Technical Program

Paper Detail

Paper ID	C-3-3.1
Paper Title	Speaker Verification System Based on Deformable CNN and Time-Frequency Attention
Authors	Yiming Zhang, Beijing University of Posts and Telecommunications, China; Hong Yu, Ludong University, China; Zhanyu Ma, Beijing University of Posts and Telecommunications, China
Session	C-3-3: Machine Learning for Small-sample Data Analysis
Time	Thursday, 10 December, 17:30 - 19:30
Presentation Time:	Thursday, 10 December, 17:30 - 17:45 Check your Time Zone
	All times are in New Zealand Time (UTC +13)

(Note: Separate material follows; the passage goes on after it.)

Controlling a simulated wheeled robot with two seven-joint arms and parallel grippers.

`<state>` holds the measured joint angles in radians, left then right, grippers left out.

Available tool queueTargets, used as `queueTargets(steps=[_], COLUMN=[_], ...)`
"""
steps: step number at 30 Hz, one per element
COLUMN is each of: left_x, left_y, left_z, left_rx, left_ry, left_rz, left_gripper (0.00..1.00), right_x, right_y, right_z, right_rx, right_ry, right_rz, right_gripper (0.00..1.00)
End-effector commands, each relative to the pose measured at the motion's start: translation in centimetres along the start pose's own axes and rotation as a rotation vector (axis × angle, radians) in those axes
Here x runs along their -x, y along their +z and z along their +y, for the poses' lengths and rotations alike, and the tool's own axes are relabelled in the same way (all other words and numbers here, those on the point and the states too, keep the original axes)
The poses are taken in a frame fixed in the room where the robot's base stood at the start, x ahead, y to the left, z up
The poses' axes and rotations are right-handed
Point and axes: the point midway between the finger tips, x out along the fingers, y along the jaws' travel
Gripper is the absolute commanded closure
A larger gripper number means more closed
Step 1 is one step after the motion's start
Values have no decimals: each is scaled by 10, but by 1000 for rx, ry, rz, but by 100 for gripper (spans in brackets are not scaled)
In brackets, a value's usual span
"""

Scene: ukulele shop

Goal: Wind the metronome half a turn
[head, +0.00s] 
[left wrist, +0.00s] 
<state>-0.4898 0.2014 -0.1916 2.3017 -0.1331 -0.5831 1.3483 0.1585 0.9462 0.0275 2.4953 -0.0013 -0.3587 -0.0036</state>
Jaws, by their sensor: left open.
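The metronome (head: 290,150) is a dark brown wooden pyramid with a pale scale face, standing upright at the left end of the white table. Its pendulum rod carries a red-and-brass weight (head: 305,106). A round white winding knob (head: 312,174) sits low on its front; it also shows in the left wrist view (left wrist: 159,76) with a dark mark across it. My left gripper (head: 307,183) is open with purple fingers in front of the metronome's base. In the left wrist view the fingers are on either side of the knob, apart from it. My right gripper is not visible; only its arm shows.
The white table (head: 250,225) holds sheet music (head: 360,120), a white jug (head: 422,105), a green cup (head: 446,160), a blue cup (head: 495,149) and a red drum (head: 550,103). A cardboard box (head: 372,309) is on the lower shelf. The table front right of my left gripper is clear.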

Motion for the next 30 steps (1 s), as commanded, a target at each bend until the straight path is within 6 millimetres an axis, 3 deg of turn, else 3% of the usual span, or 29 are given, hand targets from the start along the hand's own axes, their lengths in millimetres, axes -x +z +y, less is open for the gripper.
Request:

Topic	Machine Learning and Data Analytics (MLDA): Special Session: Machine Learning for Small-sample Data Analysis
Abstract	Speaker verification (SV), especially short utterances SV, needs to be robust under complex noisy and far-field conditions. Majority of recent works apply attention mechanism on aggregation of frame-level speaker embeddings which are extracted by deep neural network. In this paper, a novel speaker verification system based on the deformable convolution module and the time-frequency attention module has been proposed. In the deformable convolution module, the convolutional sampling locations are adaptively adjusted by additional offsets which are learnt from the spectrogram. Meanwhile, in order to extract the more effective speaker discrimination information for short utterances, the time-frequency attention module is used to help the system focus on the important regions of the short utterances along the time and the frequency domain. Experiments on the HI-MIA database show that the proposed modules can improve the equal error rate (EER) of speaker verification system by relatively 24% compared to the baseline model, at a result of 8.51%.